Für NEOS ist die Gremienreform eine rote Linie
Parteien raus aus den ORF-Gremien, das fordert auch der ORF-Redaktionsrat seit Jahr und Tag, man ist aber immer auf taube Ohren gestoßen. Die NEOS wollen dem Vernehmen nach jetzt eine Gremienreform durchsetzen, die diesen Namen verdient. Eine echte rote Linie soll das sein, die am Ende möglicherweise von den Parteichefs entschieden werden muss.

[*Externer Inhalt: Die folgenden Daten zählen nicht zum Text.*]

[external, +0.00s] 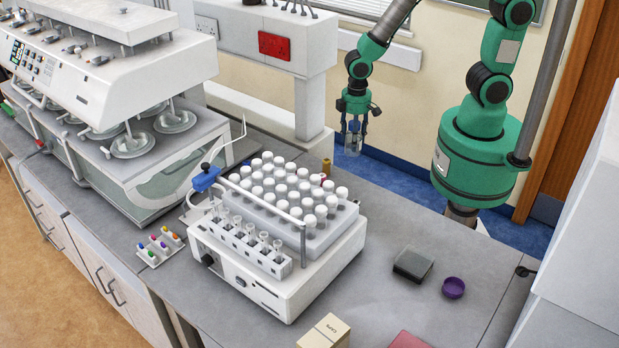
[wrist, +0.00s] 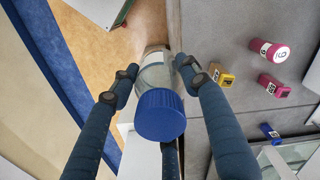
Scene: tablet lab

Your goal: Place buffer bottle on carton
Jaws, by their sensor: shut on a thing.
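My gripper (external: 354,125) is shut on the buffer bottle, a clear bottle (external: 352,146) with a blue cap. In the wrist view the blue fingers (wrist: 160,80) close around the clear body from both sides, and the blue cap (wrist: 160,115) faces the camera. In the external view the bottle hangs near the bench's far edge, behind the white rack machine. A cream carton (external: 325,331) with dark lettering lies on the bench at the bottom of the external view, well apart from the gripper. I cannot make it out in the wrist view.
A white machine (external: 265,292) with a rack of white-capped tubes (external: 290,190) stands between bottle and carton. A dark grey box (external: 413,263) and purple cap (external: 453,287) sit right.

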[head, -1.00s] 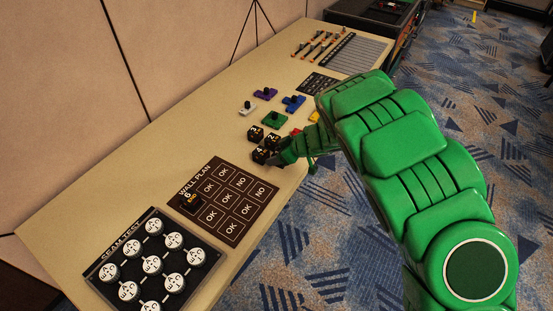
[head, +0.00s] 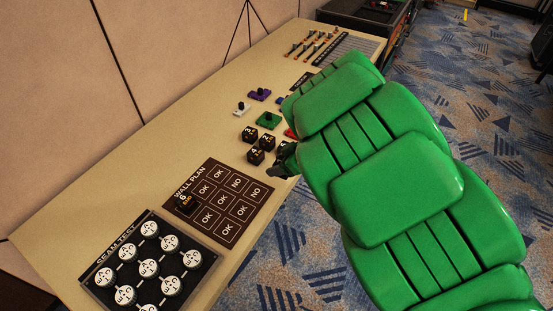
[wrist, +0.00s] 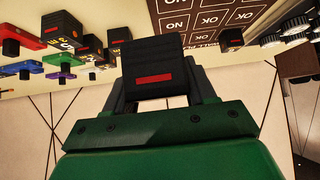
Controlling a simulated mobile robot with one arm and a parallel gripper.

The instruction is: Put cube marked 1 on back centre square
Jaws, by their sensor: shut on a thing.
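My gripper (head: 284,166) is shut on a black cube (wrist: 153,78) with a red bar on its side. Its number does not show in the wrist view, and in the head view my arm and fingers mostly hide it. The gripper is just right of a group of black cubes on the table, marked 3 (head: 249,134), 2 (head: 266,143) and 4 (head: 255,157). The dark wall plan board (head: 231,238) lies nearer, with squares reading OK or NO. The cube marked 6 (head: 187,203) sits on its left corner square; the middle square (head: 204,188) along the titled edge is bare.
The seam test board (head: 104,272) with round white pieces lies at the near end. Green (head: 268,120), purple (head: 260,95) and white (head: 242,108) knobbed pieces stand beyond the cubes. The partition wall (head: 60,120) borders the table's left. Bare tabletop lies left of the wall plan.

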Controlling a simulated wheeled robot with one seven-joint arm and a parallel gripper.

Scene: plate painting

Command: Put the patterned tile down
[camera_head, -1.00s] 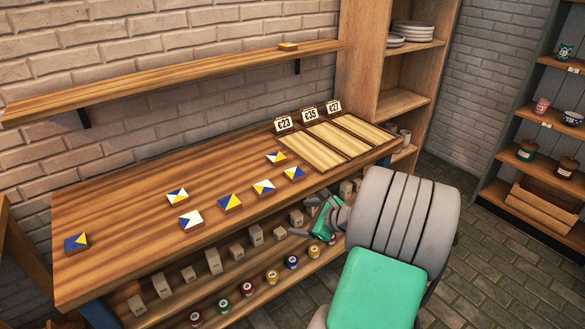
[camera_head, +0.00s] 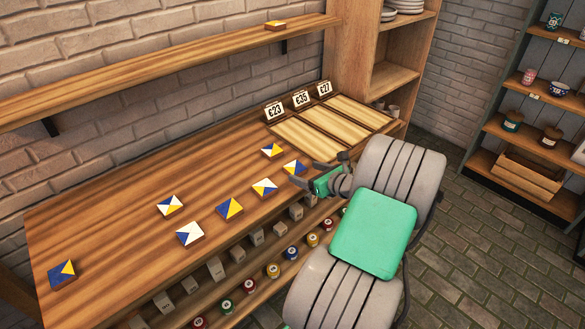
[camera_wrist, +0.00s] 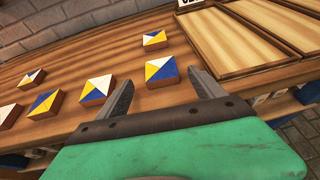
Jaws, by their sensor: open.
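Several square tiles patterned in blue, yellow and white lie flat and apart on the wooden table. The nearest tile to my gripper (camera_head: 308,174) is the blue, yellow and white one (camera_head: 293,168) by the table's front edge. In the wrist view this tile (camera_wrist: 161,70) shows between and just beyond the fingertips (camera_wrist: 161,76). My gripper is open and holds nothing. A yellow-and-blue tile (camera_head: 272,150) lies behind it, and a white, yellow and blue tile (camera_head: 264,187) lies to its left. Another tile (camera_head: 275,25) lies on the wall shelf.
Three pale wooden panels (camera_head: 346,112) with price cards (camera_head: 300,99) occupy the table's right end. Blocks and paint pots (camera_head: 273,271) stand on a lower shelf under the front edge. The table's back left (camera_head: 110,180) is clear.

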Die SPÖ und noch mehr die ÖVP - die mit ihrem Freundeskreis über die Mehrheit im Stiftungsrat verfügt - sind da zurückhaltender. Es sind gut eingespielte Abläufe, den Stiftungsrat gibt es in der Form jetzt seit gut zwanzig Jahren, das will man sich nicht wegreformieren. Man ist unter sich. Und das so sehr, dass man nicht einmal erkennt, was für ein verheerendes Bild das abgibt, wenn SPÖ und ÖVP jeweils ORF-Stiftungsräte in den Reihen ihrer Parteien-Verhandlungsteams haben.